--- Directions for this task ---
Will you write out the data exactly, excluding every picture?
-- -- --
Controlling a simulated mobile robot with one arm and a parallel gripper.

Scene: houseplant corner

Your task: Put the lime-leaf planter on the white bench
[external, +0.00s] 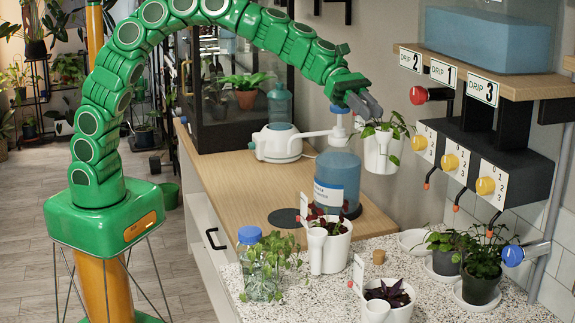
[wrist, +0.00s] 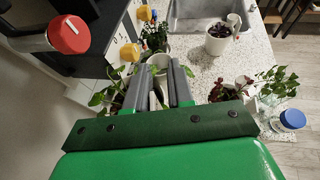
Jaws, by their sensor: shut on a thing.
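My gripper (external: 368,105) is shut on a white planter (external: 380,154) with light green trailing leaves, which fits the lime-leaf planter. It hangs about upright in the air, right of the blue water jug. In the wrist view my gripper's fingers (wrist: 155,72) flank the planter's white pot (wrist: 158,62), and leaves spread left of the fingers. The white speckled bench (external: 335,276) is below and in front of the held planter. The part of the pot behind the fingers is hidden.
The bench holds a red-leaf planter (external: 328,243), a purple-leaf planter (external: 388,300), a jar of greenery (external: 262,272), an empty white saucer (external: 413,241) and two dark pots (external: 481,284) on saucers. The water jug (external: 337,180) stands on the wooden counter. Drip valves (external: 485,186) project at right.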

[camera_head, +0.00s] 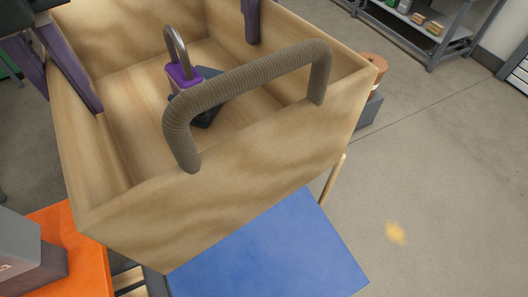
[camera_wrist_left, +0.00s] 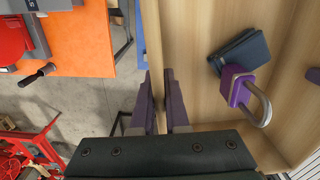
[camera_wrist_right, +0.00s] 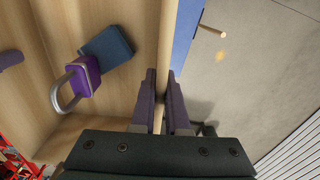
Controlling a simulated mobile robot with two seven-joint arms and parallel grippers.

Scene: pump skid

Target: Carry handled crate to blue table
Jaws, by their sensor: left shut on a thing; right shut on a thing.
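The handled crate (camera_head: 240,165) is an open box of light wood with a ribbed brown handle (camera_head: 250,75) arched along its near wall. My left gripper (camera_wrist_left: 162,100) is shut on its left wall, one finger inside and one outside. My right gripper (camera_wrist_right: 162,100) is shut on the opposite wall in the same way; in the head view one of its fingers shows inside the crate. A purple padlock (camera_head: 183,76) and a dark blue block (camera_head: 209,118) lie inside the crate. The blue table (camera_head: 275,250) shows below the near wall, partly hidden by the crate. I cannot tell whether they touch.
An orange table (camera_head: 75,235) with a grey object (camera_head: 28,255) stands at the lower left, near the blue table. A grey shelf (camera_head: 430,30) stands at the back right. A copper-coloured item (camera_head: 374,68) shows just beyond the crate. The floor at right is open.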

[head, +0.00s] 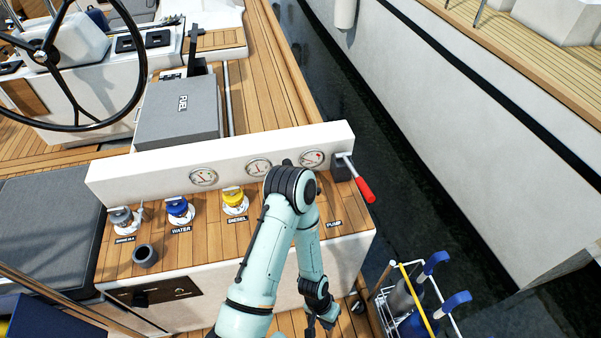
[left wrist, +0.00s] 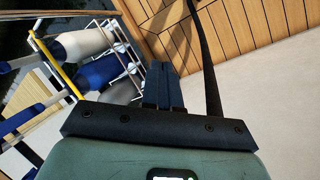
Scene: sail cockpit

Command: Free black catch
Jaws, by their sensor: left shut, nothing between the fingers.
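A small black fitting (head: 140,299) sits on the dark panel in the white front of the console. Another small dark round part (head: 358,305) shows low near the console's right end. I cannot tell which, if either, is the black catch. My left gripper (head: 318,326) is at the bottom edge of the head view, partly cut off, below the console's front. In the left wrist view my left gripper (left wrist: 163,72) has its dark fingers together with nothing between them, over a pale surface and wooden planks. No catch shows clearly there. My right gripper is not in view.
The console top (head: 180,250) carries coloured filler caps, a grey cup (head: 145,255) and a red-handled pump lever (head: 363,188).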

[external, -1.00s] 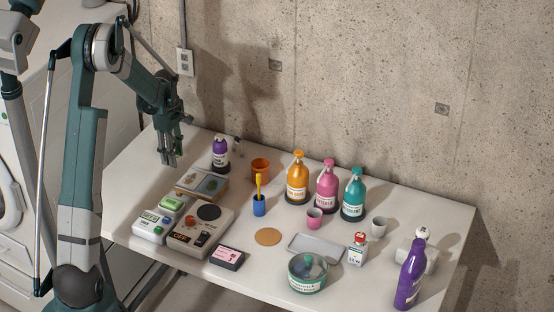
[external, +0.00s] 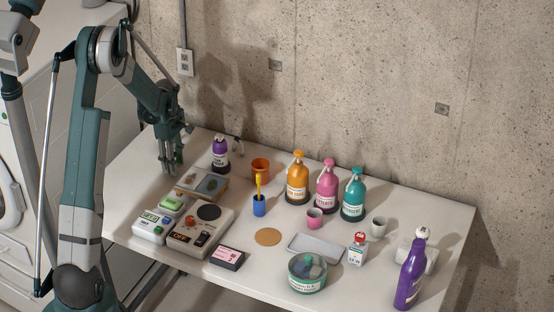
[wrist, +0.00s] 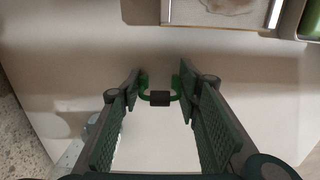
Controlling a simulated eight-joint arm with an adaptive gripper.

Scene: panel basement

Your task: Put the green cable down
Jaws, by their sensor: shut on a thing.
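The green cable (wrist: 146,96) shows in the wrist view as a small loop with a dark block at its middle, between my fingertips. My gripper (wrist: 160,88) is shut on it, one finger at each side. In the external view my gripper (external: 171,168) points down at the back left of the white table (external: 150,180), left of a small purple bottle (external: 220,155). The cable is too small to make out there. I cannot tell whether it touches the table.
The concrete wall is behind.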

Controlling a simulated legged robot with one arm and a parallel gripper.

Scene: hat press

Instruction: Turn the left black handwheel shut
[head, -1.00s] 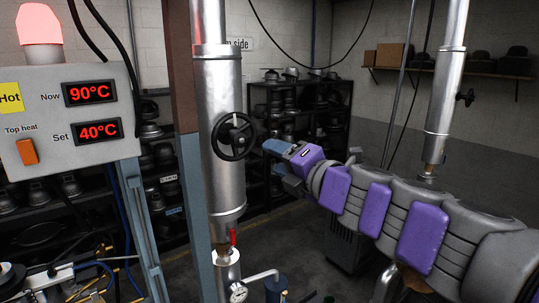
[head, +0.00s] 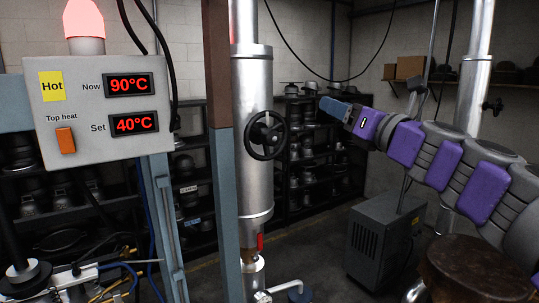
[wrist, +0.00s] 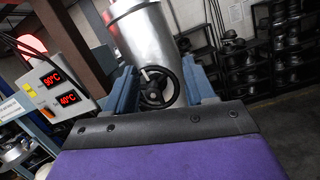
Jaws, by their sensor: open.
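The left black handwheel (head: 267,135) is on the silver vertical pipe left of centre in the head view. In the wrist view the handwheel (wrist: 157,88) appears between the two blue fingers. My gripper (head: 334,107) is to the right of the handwheel and a little higher in the head view, with a visible gap. The fingers of my gripper (wrist: 162,86) are spread apart and hold nothing.
A control box (head: 98,105) with a red lamp stands left of the pipe. A second silver pipe (head: 470,100) with a small black handwheel (head: 493,105) is at the right. A grey cabinet (head: 375,240) and a brown round-topped stool (head: 478,265) stand below my arm.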

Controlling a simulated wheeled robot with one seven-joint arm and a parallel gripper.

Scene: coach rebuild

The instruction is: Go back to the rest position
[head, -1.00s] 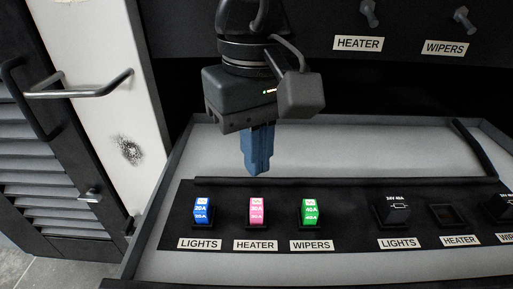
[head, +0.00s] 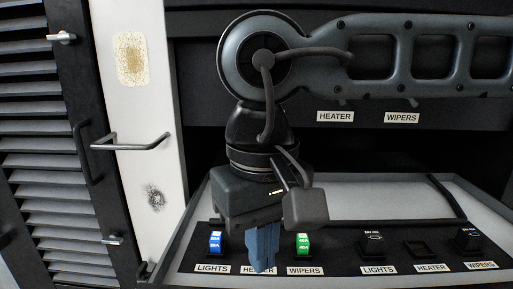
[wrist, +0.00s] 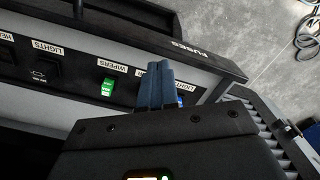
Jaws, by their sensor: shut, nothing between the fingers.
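My gripper (head: 263,250) hangs fingers down in front of the fuse panel in the head view. Its blue fingers are together with nothing between them. They cover the pink HEATER fuse and part of its label. In the wrist view my gripper (wrist: 155,88) also shows its closed blue fingers over the panel. The blue LIGHTS fuse (head: 215,243) stands to the left of the fingers, and the green WIPERS fuse (head: 302,244) to the right. The green fuse also shows in the wrist view (wrist: 107,88).
The fuse panel lies in a grey tray (head: 355,205). Black relays sit at LIGHTS (head: 372,243) and WIPERS (head: 469,240) on the right, with an empty HEATER socket (head: 421,248) between them. A white door panel with a metal handle (head: 130,142) and a louvred door (head: 45,140) stand left.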

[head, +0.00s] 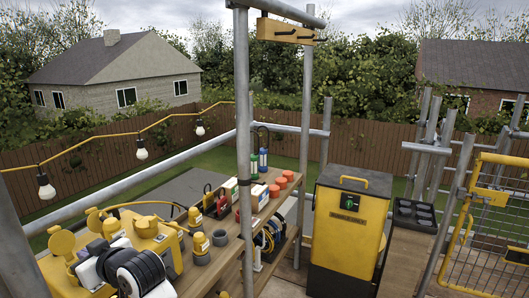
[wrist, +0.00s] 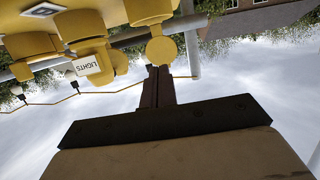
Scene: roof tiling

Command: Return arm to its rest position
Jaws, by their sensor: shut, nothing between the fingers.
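My gripper (wrist: 158,70) shows in the wrist view as two dark fingers pressed together, with nothing between them. Its wide dark base fills the lower part of that view. The wrist view is upside down, with sky at the bottom. Beyond the fingertips is a yellow power box with round socket covers (wrist: 161,48) and a LIGHTS label (wrist: 90,65). I cannot tell whether the fingertips touch a cover. In the head view the yellow power box (head: 150,232) stands at the lower left, partly hidden by white and black parts. The fingers cannot be made out there.
A wooden shelf (head: 228,252) right of the box holds orange-lidded jars (head: 281,183), a red-and-black device (head: 216,202) and other items. Scaffold poles (head: 243,130) stand close by. A string of bulbs (head: 45,188) hangs at left. A yellow-and-black cabinet (head: 347,235) and mesh gate (head: 485,230) stand right.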

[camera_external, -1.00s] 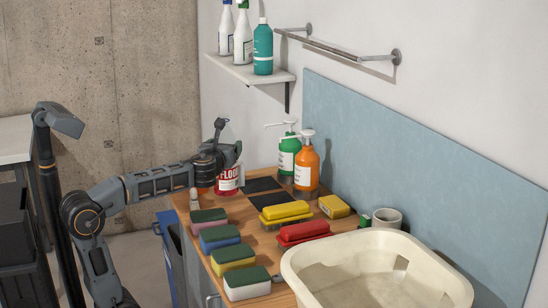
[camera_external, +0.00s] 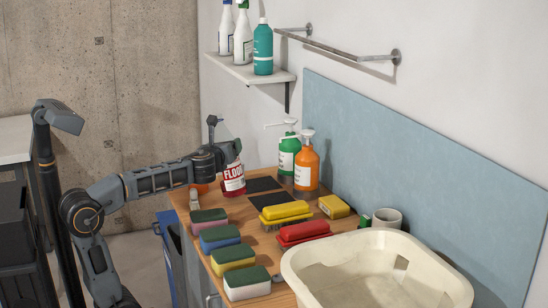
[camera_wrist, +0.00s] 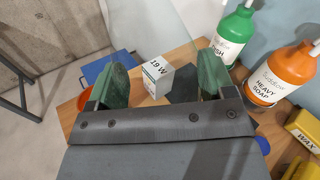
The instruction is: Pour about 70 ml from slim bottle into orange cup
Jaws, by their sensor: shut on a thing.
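My gripper (camera_wrist: 162,68) has its two green fingers well apart, closed on a clear thing that I take to be the slim bottle (camera_wrist: 166,48). Only its faint see-through outline shows between and beyond the fingers. In the external view my gripper (camera_external: 220,156) is above the far left end of the bench, and the bottle is hard to make out there. The orange cup (camera_external: 200,188) shows partly below my wrist. In the wrist view the cup (camera_wrist: 82,99) is at the left, mostly hidden behind the left finger. The liquid level cannot be told.
A red-labelled floor can (camera_external: 233,180) stands close right of my gripper. Green (camera_external: 288,158) and orange (camera_external: 306,170) pump bottles stand behind. A white "19 W" box (camera_wrist: 158,76) shows between the fingers. Sponges (camera_external: 233,255), brushes (camera_external: 286,213) and a cream basin (camera_external: 370,290) fill the front.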

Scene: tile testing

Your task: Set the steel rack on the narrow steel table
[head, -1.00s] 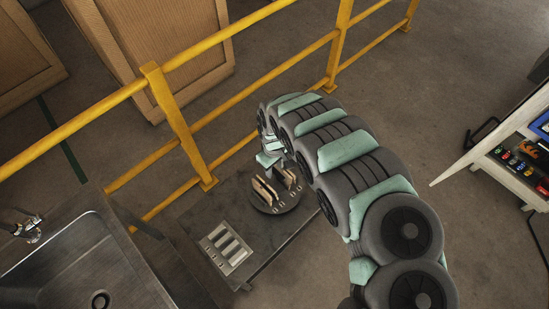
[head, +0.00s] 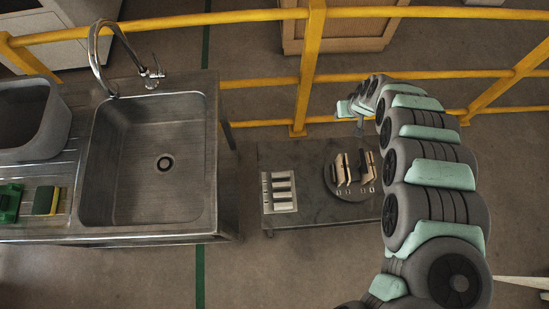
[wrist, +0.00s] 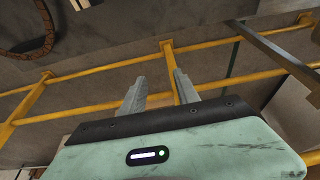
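A low, narrow dark steel table (head: 315,209) stands right of the sink in the head view. A flat, light steel rack with several slots (head: 265,205) lies on its left end. A round dark disc (head: 341,193) with several tan tiles (head: 343,174) standing upright on it sits to the rack's right, apart from it. My gripper (head: 347,108) is beyond the table's back edge, near the yellow railing, and away from the rack. In the wrist view my gripper's two fingers (wrist: 160,78) are apart with nothing between them.
A steel sink unit (head: 215,150) with a tall faucet (head: 96,62) fills the left. A grey tub (head: 62,125), a green block (head: 10,203) and a sponge (head: 46,201) are on its drainboard. A yellow railing (head: 262,83) runs behind the table. Floor in front of the table is clear.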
-- -- --
--- Answer to this exercise ---
Controlling a simulated mobile robot with one arm and a parallel gripper.

Scene: houseplant corner

Your task: Put the lime-leaf planter on the white bench
[external, +0.00s] 
[wrist, +0.00s] 
Jaws, by their sensor: shut on a thing.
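My gripper (external: 368,105) is shut on a white planter (external: 380,154) with light green trailing leaves, which fits the lime-leaf planter. It hangs about upright in the air, right of the blue water jug. In the wrist view my gripper's fingers (wrist: 155,72) flank the planter's white pot (wrist: 158,62), and leaves spread left of the fingers. The white speckled bench (external: 335,276) is below and in front of the held planter. The part of the pot behind the fingers is hidden.
The bench holds a red-leaf planter (external: 328,243), a purple-leaf planter (external: 388,300), a jar of greenery (external: 262,272), an empty white saucer (external: 413,241) and two dark pots (external: 481,284) on saucers. The water jug (external: 337,180) stands on the wooden counter. Drip valves (external: 485,186) project at right.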

[camera_head, +0.00s] 
[camera_wrist_left, +0.00s] 
[camera_wrist_right, +0.00s] 
Controlling a simulated mobile robot with two seven-joint arms and parallel grippers.

Scene: pump skid

Target: Carry handled crate to blue table
Jaws, by their sensor: left shut on a thing; right shut on a thing.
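The handled crate (camera_head: 240,165) is an open box of light wood with a ribbed brown handle (camera_head: 250,75) arched along its near wall. My left gripper (camera_wrist_left: 162,100) is shut on its left wall, one finger inside and one outside. My right gripper (camera_wrist_right: 162,100) is shut on the opposite wall in the same way; in the head view one of its fingers shows inside the crate. A purple padlock (camera_head: 183,76) and a dark blue block (camera_head: 209,118) lie inside the crate. The blue table (camera_head: 275,250) shows below the near wall, partly hidden by the crate. I cannot tell whether they touch.
An orange table (camera_head: 75,235) with a grey object (camera_head: 28,255) stands at the lower left, near the blue table. A grey shelf (camera_head: 430,30) stands at the back right. A copper-coloured item (camera_head: 374,68) shows just beyond the crate. The floor at right is open.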

[head, +0.00s] 
[left wrist, +0.00s] 
Scene: sail cockpit

Command: Free black catch
Jaws, by their sensor: left shut, nothing between the fingers.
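A small black fitting (head: 140,299) sits on the dark panel in the white front of the console. Another small dark round part (head: 358,305) shows low near the console's right end. I cannot tell which, if either, is the black catch. My left gripper (head: 318,326) is at the bottom edge of the head view, partly cut off, below the console's front. In the left wrist view my left gripper (left wrist: 163,72) has its dark fingers together with nothing between them, over a pale surface and wooden planks. No catch shows clearly there. My right gripper is not in view.
The console top (head: 180,250) carries coloured filler caps, a grey cup (head: 145,255) and a red-handled pump lever (head: 363,188).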

[external, -1.00s] 
[external, +0.00s] 
[wrist, +0.00s] 
Controlling a simulated eight-joint arm with an adaptive gripper.

Scene: panel basement

Your task: Put the green cable down
Jaws, by their sensor: shut on a thing.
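The green cable (wrist: 146,96) shows in the wrist view as a small loop with a dark block at its middle, between my fingertips. My gripper (wrist: 160,88) is shut on it, one finger at each side. In the external view my gripper (external: 171,168) points down at the back left of the white table (external: 150,180), left of a small purple bottle (external: 220,155). The cable is too small to make out there. I cannot tell whether it touches the table.
The concrete wall is behind.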

Controlling a simulated legged robot with one arm and a parallel gripper.

Scene: hat press

Instruction: Turn the left black handwheel shut
[head, -1.00s] 
[head, +0.00s] 
[wrist, +0.00s] 
Jaws, by their sensor: open.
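The left black handwheel (head: 267,135) is on the silver vertical pipe left of centre in the head view. In the wrist view the handwheel (wrist: 157,88) appears between the two blue fingers. My gripper (head: 334,107) is to the right of the handwheel and a little higher in the head view, with a visible gap. The fingers of my gripper (wrist: 162,86) are spread apart and hold nothing.
A control box (head: 98,105) with a red lamp stands left of the pipe. A second silver pipe (head: 470,100) with a small black handwheel (head: 493,105) is at the right. A grey cabinet (head: 375,240) and a brown round-topped stool (head: 478,265) stand below my arm.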

Controlling a simulated wheeled robot with one seven-joint arm and a parallel gripper.

Scene: coach rebuild

The instruction is: Go back to the rest position
[head, -1.00s] 
[head, +0.00s] 
[wrist, +0.00s] 
Jaws, by their sensor: shut, nothing between the fingers.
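My gripper (head: 263,250) hangs fingers down in front of the fuse panel in the head view. Its blue fingers are together with nothing between them. They cover the pink HEATER fuse and part of its label. In the wrist view my gripper (wrist: 155,88) also shows its closed blue fingers over the panel. The blue LIGHTS fuse (head: 215,243) stands to the left of the fingers, and the green WIPERS fuse (head: 302,244) to the right. The green fuse also shows in the wrist view (wrist: 107,88).
The fuse panel lies in a grey tray (head: 355,205). Black relays sit at LIGHTS (head: 372,243) and WIPERS (head: 469,240) on the right, with an empty HEATER socket (head: 421,248) between them. A white door panel with a metal handle (head: 130,142) and a louvred door (head: 45,140) stand left.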

[head, +0.00s] 
[wrist, +0.00s] 
Scene: roof tiling

Command: Return arm to its rest position
Jaws, by their sensor: shut, nothing between the fingers.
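My gripper (wrist: 158,70) shows in the wrist view as two dark fingers pressed together, with nothing between them. Its wide dark base fills the lower part of that view. The wrist view is upside down, with sky at the bottom. Beyond the fingertips is a yellow power box with round socket covers (wrist: 161,48) and a LIGHTS label (wrist: 90,65). I cannot tell whether the fingertips touch a cover. In the head view the yellow power box (head: 150,232) stands at the lower left, partly hidden by white and black parts. The fingers cannot be made out there.
A wooden shelf (head: 228,252) right of the box holds orange-lidded jars (head: 281,183), a red-and-black device (head: 216,202) and other items. Scaffold poles (head: 243,130) stand close by. A string of bulbs (head: 45,188) hangs at left. A yellow-and-black cabinet (head: 347,235) and mesh gate (head: 485,230) stand right.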

[camera_external, -1.00s] 
[camera_external, +0.00s] 
[camera_wrist, +0.00s] 
The instruction is: Pour about 70 ml from slim bottle into orange cup
Jaws, by their sensor: shut on a thing.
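My gripper (camera_wrist: 162,68) has its two green fingers well apart, closed on a clear thing that I take to be the slim bottle (camera_wrist: 166,48). Only its faint see-through outline shows between and beyond the fingers. In the external view my gripper (camera_external: 220,156) is above the far left end of the bench, and the bottle is hard to make out there. The orange cup (camera_external: 200,188) shows partly below my wrist. In the wrist view the cup (camera_wrist: 82,99) is at the left, mostly hidden behind the left finger. The liquid level cannot be told.
A red-labelled floor can (camera_external: 233,180) stands close right of my gripper. Green (camera_external: 288,158) and orange (camera_external: 306,170) pump bottles stand behind. A white "19 W" box (camera_wrist: 158,76) shows between the fingers. Sponges (camera_external: 233,255), brushes (camera_external: 286,213) and a cream basin (camera_external: 370,290) fill the front.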

Scene: tile testing

Your task: Set the steel rack on the narrow steel table
[head, -1.00s] 
[head, +0.00s] 
[wrist, +0.00s] 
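A low, narrow dark steel table (head: 315,209) stands right of the sink in the head view. A flat, light steel rack with several slots (head: 265,205) lies on its left end. A round dark disc (head: 341,193) with several tan tiles (head: 343,174) standing upright on it sits to the rack's right, apart from it. My gripper (head: 347,108) is beyond the table's back edge, near the yellow railing, and away from the rack. In the wrist view my gripper's two fingers (wrist: 160,78) are apart with nothing between them.
A steel sink unit (head: 215,150) with a tall faucet (head: 96,62) fills the left. A grey tub (head: 62,125), a green block (head: 10,203) and a sponge (head: 46,201) are on its drainboard. A yellow railing (head: 262,83) runs behind the table. Floor in front of the table is clear.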

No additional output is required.